Monday, May 14, 2012

Traffic and Commutes in DC Area Ranked Worst in the Country


The Transportation Planning Board and Census Bureau have ranked traffic in the Washington region as the worst in the country.  WTOP reports four local commuting routes between cities in the area fall within the top 12 worst in the entire nation.

Even more recent reports from a variety of sources show that smaller houses and shorter commutes in areas closer to urban centers and places of employment are becoming important to consumers and homebuyers. The nation's increasing traffic problem and development trajectory begs the question: is it time to choose convenience, smaller homes and lower costs over square feet and lengthy commutes?

Last month Time Magazine reported that, as car sales and prices increase, Americans are driving less.  Why?  Gas prices, traffic, the shift to urban living and public transportation.  Sprawl has stalled as populations have grown fastest not in exurbs but in and around cities.  A significant number of consumers have already changed their behavior due to rising gas prices. It’s in or near big cities that rentals and jobs are easiest to find, and where the cost of living—and need to fill up the car—remains lower.

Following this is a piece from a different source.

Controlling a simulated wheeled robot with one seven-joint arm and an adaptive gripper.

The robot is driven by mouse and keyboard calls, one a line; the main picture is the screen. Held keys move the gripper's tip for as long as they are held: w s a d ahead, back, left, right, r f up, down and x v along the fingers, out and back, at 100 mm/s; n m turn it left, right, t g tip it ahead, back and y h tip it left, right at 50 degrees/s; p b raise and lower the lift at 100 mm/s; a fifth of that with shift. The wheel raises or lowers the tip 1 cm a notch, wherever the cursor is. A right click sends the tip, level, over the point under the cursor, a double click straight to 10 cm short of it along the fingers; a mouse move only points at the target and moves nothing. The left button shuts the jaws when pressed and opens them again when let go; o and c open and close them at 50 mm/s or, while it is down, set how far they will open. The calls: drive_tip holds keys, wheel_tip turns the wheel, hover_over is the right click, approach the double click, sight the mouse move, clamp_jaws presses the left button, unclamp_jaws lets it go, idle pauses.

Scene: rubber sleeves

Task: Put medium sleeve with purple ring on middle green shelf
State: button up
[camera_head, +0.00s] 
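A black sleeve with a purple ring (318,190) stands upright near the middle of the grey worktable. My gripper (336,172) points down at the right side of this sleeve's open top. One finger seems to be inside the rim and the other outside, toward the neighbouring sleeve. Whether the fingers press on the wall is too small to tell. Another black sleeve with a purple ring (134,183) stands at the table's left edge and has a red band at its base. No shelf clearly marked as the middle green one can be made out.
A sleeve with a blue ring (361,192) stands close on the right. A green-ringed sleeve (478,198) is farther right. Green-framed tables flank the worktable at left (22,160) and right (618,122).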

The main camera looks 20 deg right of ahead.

The Washington Post reported last month that across the nation residential exurbs which sprouted on the edge of metropolitan areas are seeing their growth fizzle, according to new 2011 U.S. Census estimates.  Gas prices discourage long commutes.  Young singles prefer city apartments.  Two years after the recession technically ended, and despite some signs of economic recovery, there's a reversal of urbanites' decades-long exodus to roomy homes in distant towns.

Finally, the National Association of Home Builders reports homes are expected to average 2,152 square feet in 2015, 10% smaller than the average size of single-family homes started in the first three quarters of 2010.

"The heyday of exurbs may well be behind us," Yale University economist Robert Shiller said.  Shiller, co-creator of the Standard & Poor's Home Price Index, is perhaps best known for identifying the risks of a U.S. housing bubble before it actually burst in 2006.  It is telling that Shiller has also articluated this observation on the development and structure of American communities for the future.